[Data items]
+ + +

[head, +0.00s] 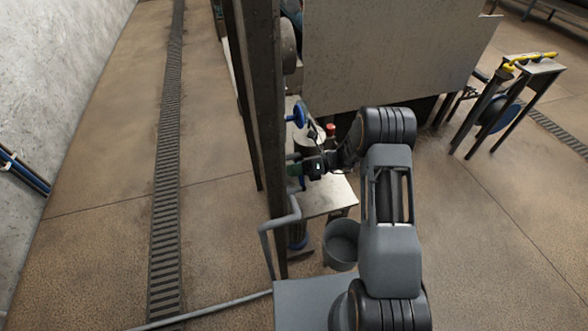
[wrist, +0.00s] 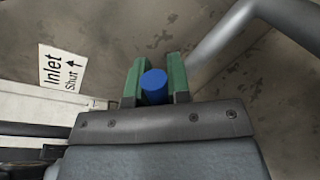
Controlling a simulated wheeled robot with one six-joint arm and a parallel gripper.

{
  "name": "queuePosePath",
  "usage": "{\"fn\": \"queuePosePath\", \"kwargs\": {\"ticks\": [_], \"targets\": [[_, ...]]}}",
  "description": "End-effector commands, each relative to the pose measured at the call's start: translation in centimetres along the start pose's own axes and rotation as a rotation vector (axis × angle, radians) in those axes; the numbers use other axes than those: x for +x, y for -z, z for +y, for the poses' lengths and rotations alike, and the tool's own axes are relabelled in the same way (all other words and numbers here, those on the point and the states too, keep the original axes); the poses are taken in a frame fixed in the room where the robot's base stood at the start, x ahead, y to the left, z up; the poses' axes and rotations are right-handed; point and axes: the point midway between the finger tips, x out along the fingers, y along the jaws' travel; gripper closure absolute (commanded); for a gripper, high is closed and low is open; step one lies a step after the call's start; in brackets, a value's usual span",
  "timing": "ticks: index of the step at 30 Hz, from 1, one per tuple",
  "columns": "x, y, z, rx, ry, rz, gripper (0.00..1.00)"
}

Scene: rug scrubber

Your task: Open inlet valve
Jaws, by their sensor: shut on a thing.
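The inlet valve's blue handle (wrist: 154,88) shows in the wrist view as a short rounded end between the two green fingers. My gripper (wrist: 156,74) is shut on it, one finger on each side. The rest of the valve is hidden behind the fingers and the gripper body. A white sign (wrist: 62,70) to the left reads "Inlet" and "Shut" with an arrow pointing up in the picture. In the head view my gripper (head: 294,169) reaches left to the dark post, and the handle cannot be made out there.
A dark upright post (head: 262,110) stands just left of my gripper. A blue handwheel (head: 297,115) is above it. A grey pipe (head: 280,222) bends below, near a grey bucket (head: 341,243). A large metal panel (head: 385,50) stands behind.

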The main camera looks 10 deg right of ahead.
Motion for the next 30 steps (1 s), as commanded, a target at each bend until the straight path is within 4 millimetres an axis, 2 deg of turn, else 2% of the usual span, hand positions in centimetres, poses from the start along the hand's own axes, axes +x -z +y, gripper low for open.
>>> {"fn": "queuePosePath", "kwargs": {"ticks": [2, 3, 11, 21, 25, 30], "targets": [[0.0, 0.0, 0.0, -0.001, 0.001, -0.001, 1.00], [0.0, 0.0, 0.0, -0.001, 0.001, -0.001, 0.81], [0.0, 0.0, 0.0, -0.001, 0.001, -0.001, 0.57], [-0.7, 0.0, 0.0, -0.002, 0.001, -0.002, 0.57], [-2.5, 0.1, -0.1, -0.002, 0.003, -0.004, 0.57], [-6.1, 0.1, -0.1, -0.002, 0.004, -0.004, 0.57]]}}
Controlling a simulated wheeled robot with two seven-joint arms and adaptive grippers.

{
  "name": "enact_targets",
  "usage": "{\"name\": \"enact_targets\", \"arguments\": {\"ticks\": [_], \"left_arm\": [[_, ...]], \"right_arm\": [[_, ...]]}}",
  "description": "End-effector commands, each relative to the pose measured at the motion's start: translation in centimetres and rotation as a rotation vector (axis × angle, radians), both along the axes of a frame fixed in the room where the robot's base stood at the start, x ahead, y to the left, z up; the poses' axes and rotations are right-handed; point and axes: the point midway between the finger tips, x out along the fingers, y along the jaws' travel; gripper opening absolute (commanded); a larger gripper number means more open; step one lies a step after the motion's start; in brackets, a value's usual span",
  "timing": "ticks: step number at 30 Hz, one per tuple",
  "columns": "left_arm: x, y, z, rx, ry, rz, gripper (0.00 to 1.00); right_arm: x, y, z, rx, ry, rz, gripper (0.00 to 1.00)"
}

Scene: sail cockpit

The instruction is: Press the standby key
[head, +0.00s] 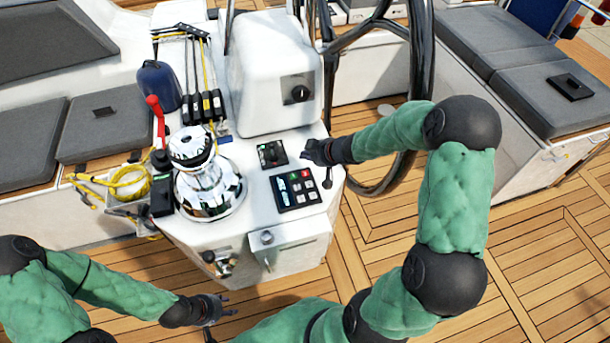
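A black keypad panel (295,188) is set in the top of the white console, with a small display at its left and several small keys, one red and one green among them. The key labels are too small to read, so I cannot tell which is the standby key. My right gripper (306,155) is over the console, up and to the right of the keypad, apart from its keys. Its fingers are too small to show whether they are open or shut. My left gripper (230,306) is low in front of the console, empty, with its fingers apart.
A square black control (271,154) sits just behind the keypad. A chrome winch (208,185) stands to its left and a white housing with a knob (275,75) behind. The black steering wheel (422,60) rises at the right, close to my right arm.

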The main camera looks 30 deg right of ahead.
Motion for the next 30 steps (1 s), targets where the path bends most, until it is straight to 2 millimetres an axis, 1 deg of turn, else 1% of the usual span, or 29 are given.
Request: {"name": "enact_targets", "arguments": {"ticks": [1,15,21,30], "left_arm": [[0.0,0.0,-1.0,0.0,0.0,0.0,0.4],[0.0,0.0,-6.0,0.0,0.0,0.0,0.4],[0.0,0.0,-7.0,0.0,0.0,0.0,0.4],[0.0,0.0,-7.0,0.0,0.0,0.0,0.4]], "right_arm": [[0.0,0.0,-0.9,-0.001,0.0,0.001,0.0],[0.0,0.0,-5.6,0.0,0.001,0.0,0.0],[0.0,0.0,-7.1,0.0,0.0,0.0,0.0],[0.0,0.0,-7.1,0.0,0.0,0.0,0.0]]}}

+ + +

■ Set exercise ■
Pictures excluded, repeat the records exactly from their opening line through the line containing "index of the".

■ Solution below ■
[head, +0.00s] 
[wrist, +0.00s] 
Controlling a simulated wheeled robot with one six-joint arm and a parallel gripper.

{
  "name": "queuePosePath",
  "usage": "{\"fn\": \"queuePosePath\", \"kwargs\": {\"ticks\": [_], \"targets\": [[_, ...]]}}",
  "description": "End-effector commands, each relative to the pose measured at the call's start: translation in centimetres along the start pose's own axes and rotation as a rotation vector (axis × angle, radians) in those axes; the numbers use other axes than those: x for +x, y for -z, z for +y, for the poses' lengths and rotations alike, and the tool's own axes are relabelled in the same way (all other words and numbers here, those on the point and the states too, keep the original axes); the poses are taken in a frame fixed in the room where the robot's base stood at the start, x ahead, y to the left, z up; the poses' axes and rotations are right-handed; point and axes: the point midway between the finger tips, x out along the fingers, y along the jaws' travel; gripper closure absolute (commanded); for a gripper, high is closed and low is open; step one lies a step after the call's start; in brackets, a value's usual span",
  "timing": "ticks: index of the step at 30 Hz, from 1, one per tuple",

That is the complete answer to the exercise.